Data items
--- BEGIN ---

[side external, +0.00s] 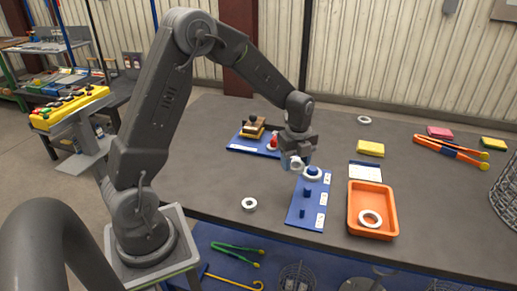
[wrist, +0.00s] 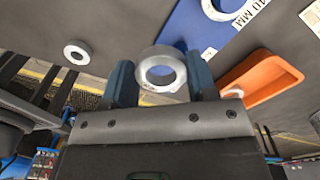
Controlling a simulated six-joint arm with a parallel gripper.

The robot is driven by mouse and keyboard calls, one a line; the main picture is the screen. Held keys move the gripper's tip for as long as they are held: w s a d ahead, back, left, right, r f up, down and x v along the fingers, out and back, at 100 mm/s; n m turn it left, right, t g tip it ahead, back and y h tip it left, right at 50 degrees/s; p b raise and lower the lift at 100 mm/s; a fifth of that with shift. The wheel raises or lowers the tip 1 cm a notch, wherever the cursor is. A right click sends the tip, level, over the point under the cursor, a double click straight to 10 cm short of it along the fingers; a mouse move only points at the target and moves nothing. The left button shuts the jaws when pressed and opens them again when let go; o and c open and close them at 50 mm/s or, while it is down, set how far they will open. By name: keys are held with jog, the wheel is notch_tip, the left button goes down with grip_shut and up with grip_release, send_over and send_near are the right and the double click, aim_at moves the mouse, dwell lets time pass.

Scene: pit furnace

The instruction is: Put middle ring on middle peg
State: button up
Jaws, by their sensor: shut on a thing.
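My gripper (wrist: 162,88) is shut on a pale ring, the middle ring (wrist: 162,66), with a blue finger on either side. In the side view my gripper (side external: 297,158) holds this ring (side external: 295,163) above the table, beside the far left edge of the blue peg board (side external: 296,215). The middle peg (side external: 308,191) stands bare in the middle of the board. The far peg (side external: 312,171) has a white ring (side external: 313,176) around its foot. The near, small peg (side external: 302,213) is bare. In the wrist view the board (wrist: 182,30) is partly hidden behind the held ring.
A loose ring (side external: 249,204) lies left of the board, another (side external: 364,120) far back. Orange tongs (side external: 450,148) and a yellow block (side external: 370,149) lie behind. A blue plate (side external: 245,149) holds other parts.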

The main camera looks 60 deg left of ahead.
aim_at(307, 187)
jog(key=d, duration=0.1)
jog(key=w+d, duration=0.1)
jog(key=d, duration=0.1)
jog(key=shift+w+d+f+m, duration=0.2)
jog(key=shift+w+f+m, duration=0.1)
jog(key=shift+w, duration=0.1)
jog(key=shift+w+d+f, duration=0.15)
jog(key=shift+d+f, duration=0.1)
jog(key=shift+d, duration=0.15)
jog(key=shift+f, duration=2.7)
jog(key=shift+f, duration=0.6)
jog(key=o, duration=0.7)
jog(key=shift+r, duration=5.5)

--- END ---
--- BEGIN ---

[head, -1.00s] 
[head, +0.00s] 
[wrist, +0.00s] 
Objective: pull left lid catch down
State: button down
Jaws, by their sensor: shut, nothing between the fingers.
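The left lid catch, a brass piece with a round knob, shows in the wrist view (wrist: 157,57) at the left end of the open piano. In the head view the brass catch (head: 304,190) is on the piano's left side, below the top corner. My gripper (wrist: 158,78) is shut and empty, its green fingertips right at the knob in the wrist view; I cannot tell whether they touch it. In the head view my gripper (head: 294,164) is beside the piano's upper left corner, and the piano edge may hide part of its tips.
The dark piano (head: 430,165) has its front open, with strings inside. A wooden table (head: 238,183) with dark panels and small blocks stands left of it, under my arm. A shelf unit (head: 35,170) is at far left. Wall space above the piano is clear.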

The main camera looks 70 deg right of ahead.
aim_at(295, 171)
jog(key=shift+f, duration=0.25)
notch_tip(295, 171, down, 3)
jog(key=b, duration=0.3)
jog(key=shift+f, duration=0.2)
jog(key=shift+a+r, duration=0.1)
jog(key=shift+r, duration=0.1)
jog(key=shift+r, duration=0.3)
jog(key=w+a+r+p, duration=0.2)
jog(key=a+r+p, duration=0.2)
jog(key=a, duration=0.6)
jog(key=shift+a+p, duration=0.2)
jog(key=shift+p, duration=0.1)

--- END ---

(Task prompt) Make a copy of each line that contains the string "button".

(Reply to the task)
The robot is driven by mouse and keyboard calls, one a line; the main picture is the screen. Held keys move the gripper's tip for as long as they are held: w s a d ahead, back, left, right, r f up, down and x v along the fingers, out and back, at 100 mm/s; n m turn it left, right, t g tip it ahead, back and y h tip it left, right at 50 degrees/s; p b raise and lower the lift at 100 mm/s; a fifth of that with shift. The wheel raises or lowers the tip 1 cm a notch, wherever the cursor is. A right click sends the tip, level, over the point under the cursor, a double click straight to 10 cm short of it along the fingers; a mouse move only points at the target and moves nothing. The left button shuts the jaws when pressed and opens them again when let go; o and c open and close them at 50 mm/s or, while it is down, set how far they will open. By name: keys are held with jog, the wheel is notch_tip, the left button goes down with grip_shut and up with grip_release, send_over and send_near are the right and the double click, aim_at moves the mouse, dwell lets time pass.
State: button up
State: button down

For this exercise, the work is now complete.